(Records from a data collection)
+ + + +

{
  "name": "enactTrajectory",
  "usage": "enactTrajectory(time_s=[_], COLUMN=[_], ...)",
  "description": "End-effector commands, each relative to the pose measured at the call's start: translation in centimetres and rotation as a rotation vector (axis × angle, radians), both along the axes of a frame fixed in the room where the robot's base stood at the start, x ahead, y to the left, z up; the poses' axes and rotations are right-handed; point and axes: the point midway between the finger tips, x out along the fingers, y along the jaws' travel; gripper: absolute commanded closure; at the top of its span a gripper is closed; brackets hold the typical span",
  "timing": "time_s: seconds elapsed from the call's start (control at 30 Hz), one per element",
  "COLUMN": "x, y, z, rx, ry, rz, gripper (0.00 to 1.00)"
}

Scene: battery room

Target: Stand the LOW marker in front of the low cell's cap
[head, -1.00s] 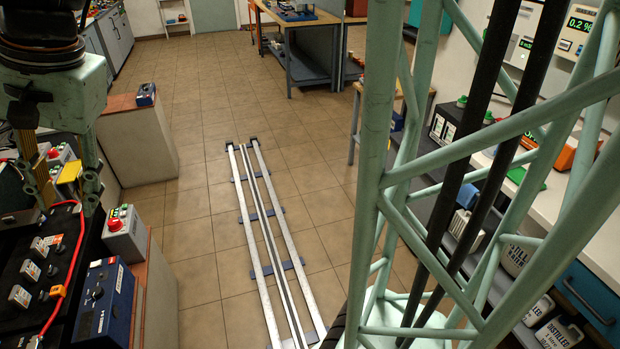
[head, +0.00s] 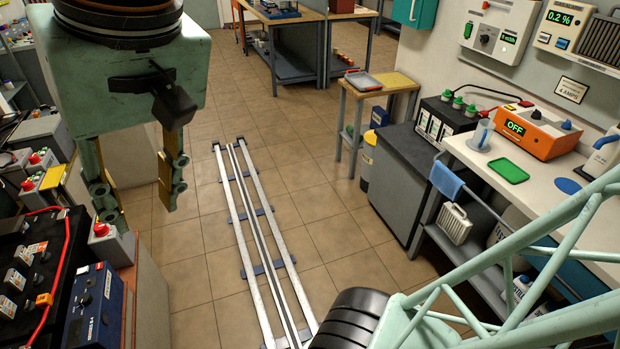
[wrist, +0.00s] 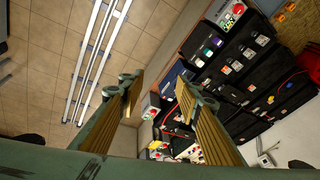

+ + + +

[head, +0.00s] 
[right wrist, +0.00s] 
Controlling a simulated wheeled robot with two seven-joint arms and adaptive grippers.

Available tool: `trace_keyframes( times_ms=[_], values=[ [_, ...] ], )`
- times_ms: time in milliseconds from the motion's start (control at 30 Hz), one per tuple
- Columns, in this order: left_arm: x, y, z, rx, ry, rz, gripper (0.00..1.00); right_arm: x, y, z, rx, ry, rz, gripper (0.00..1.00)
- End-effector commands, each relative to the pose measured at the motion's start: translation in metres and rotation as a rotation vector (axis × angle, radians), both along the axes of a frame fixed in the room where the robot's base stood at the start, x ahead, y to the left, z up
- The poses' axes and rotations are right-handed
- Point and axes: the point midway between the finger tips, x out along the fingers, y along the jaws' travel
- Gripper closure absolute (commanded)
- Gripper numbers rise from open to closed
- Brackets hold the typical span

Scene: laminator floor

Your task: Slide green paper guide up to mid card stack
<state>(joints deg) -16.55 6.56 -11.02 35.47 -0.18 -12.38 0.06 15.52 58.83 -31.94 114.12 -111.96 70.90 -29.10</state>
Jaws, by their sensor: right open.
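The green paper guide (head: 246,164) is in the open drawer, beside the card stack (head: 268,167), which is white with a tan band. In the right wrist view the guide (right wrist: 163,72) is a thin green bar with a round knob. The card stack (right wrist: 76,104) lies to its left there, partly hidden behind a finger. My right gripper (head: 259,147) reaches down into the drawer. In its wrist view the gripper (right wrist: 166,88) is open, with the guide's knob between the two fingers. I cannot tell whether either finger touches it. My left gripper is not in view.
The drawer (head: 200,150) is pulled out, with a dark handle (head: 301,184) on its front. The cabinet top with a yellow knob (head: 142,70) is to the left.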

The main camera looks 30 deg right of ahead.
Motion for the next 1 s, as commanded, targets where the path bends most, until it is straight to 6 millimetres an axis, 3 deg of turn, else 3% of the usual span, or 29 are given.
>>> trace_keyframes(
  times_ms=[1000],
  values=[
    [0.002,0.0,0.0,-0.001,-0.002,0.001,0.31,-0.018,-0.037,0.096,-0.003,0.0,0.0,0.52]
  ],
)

+ + + +

* Your task
Look for "midway" and pull out every line that has it.

* Written answer
  "description": "End-effector commands, each relative to the pose measured at the call's start: translation in centimetres and rotation as a rotation vector (axis × angle, radians), both along the axes of a frame fixed in the room where the robot's base stood at the start, x ahead, y to the left, z up; the poses' axes and rotations are right-handed; point and axes: the point midway between the finger tips, x out along the fingers, y along the jaws' travel; gripper: absolute commanded closure; at the top of its span a gripper is closed; brackets hold the typical span",
- Point and axes: the point midway between the finger tips, x out along the fingers, y along the jaws' travel

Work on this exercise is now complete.